Task instructions:
Images are not part of the copy; write out the rest of the data exactly as given.

#### Recorded information

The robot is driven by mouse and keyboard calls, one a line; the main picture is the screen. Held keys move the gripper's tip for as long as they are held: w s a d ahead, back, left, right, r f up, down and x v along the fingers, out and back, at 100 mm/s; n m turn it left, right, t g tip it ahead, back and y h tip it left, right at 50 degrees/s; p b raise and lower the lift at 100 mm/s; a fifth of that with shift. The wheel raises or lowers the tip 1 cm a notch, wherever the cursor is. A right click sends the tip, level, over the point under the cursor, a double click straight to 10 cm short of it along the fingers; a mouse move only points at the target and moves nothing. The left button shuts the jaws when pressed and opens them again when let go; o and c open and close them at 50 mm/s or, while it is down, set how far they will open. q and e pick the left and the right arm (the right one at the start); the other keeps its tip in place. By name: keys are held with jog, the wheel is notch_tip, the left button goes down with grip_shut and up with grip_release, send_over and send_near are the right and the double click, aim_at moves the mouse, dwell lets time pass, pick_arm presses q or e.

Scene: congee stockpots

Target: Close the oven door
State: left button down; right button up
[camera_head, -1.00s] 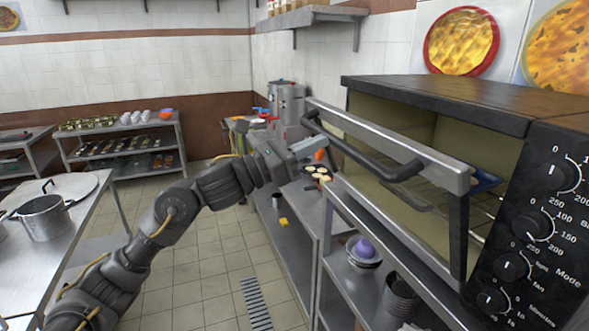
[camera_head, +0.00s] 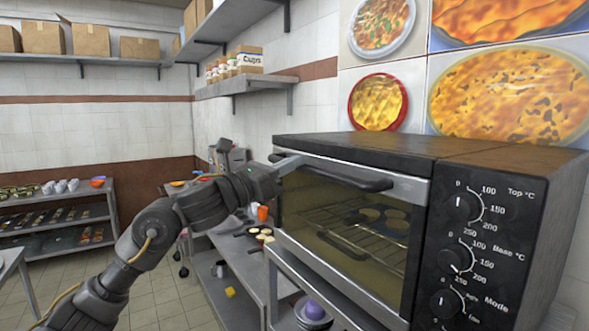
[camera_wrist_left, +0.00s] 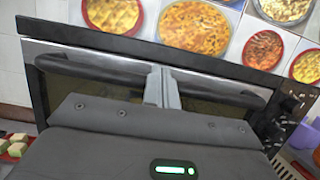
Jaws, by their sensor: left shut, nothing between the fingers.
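The black oven (camera_head: 400,150) stands at the right in the head view. Its glass door (camera_head: 345,225) with a steel frame now sits upright against the oven front, and I see no clear gap. A dark bar handle (camera_head: 340,178) runs along the top of the door. My left gripper (camera_head: 290,166) is shut and empty, at the upper left of the door by the handle. In the left wrist view the closed fingers (camera_wrist_left: 162,88) point at the door's top strip, between two stretches of the handle (camera_wrist_left: 95,70). My right gripper is out of view.
Inside the oven, a rack (camera_head: 355,235) holds a dark pan with round pieces. The oven's knobs (camera_head: 462,207) are on its right panel. A steel counter (camera_head: 235,245) with a pan lies left of the oven. Shelves with goods (camera_head: 60,215) stand far left.

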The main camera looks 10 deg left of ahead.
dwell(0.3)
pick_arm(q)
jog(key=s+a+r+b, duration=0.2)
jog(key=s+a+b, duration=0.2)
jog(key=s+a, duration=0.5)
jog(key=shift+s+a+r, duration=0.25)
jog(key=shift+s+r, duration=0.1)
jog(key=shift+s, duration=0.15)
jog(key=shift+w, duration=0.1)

########

Response to the task:
The robot is driven by mouse and keyboard calls, one a line; the main picture is the screen. Held keys move the gripper's tip for as long as they are held: w s a d ahead, back, left, right, r f up, down and x v along the fingers, out and back, at 100 mm/s; n m turn it left, right, t g tip it ahead, back and y h tip it left, right at 50 degrees/s; p b raise and lower the lift at 100 mm/s; a fifth of that with shift. The wheel raises or lowers the tip 1 cm a notch, wherever the cursor is. A right click sends the tip, level, over the point under the cursor, a double click straight to 10 cm short of it along the fingers; a mouse move only points at the target and moves nothing. The left button shuts the jaws when pressed and opens them again when let go; o and c open and close them at 50 mm/s or, while it is down, set how far they will open. q and e pick the left and the right arm (the right one at the start); the other keeps its tip in place. By name: keys are held with jog, the wheel is notch_tip, the left button goes down with grip_shut and up with grip_release, send_over and send_near are the right and the double click, aim_at moves the mouse, dwell lets time pass, pick_arm presses q or e.

Scene: congee stockpots

Target: Close the oven door
State: left button down; right button up
[camera_head, -1.00s] 
[camera_head, +0.00s] 
[camera_wrist_left, +0.00s] 
Jaws, by their sensor: left shut, nothing between the fingers.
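The black oven (camera_head: 400,150) stands at the right in the head view. Its glass door (camera_head: 345,225) with a steel frame now sits upright against the oven front, and I see no clear gap. A dark bar handle (camera_head: 340,178) runs along the top of the door. My left gripper (camera_head: 290,166) is shut and empty, at the upper left of the door by the handle. In the left wrist view the closed fingers (camera_wrist_left: 162,88) point at the door's top strip, between two stretches of the handle (camera_wrist_left: 95,70). My right gripper is out of view.
Inside the oven, a rack (camera_head: 355,235) holds a dark pan with round pieces. The oven's knobs (camera_head: 462,207) are on its right panel. A steel counter (camera_head: 235,245) with a pan lies left of the oven. Shelves with goods (camera_head: 60,215) stand far left.

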The main camera looks 10 deg left of ahead.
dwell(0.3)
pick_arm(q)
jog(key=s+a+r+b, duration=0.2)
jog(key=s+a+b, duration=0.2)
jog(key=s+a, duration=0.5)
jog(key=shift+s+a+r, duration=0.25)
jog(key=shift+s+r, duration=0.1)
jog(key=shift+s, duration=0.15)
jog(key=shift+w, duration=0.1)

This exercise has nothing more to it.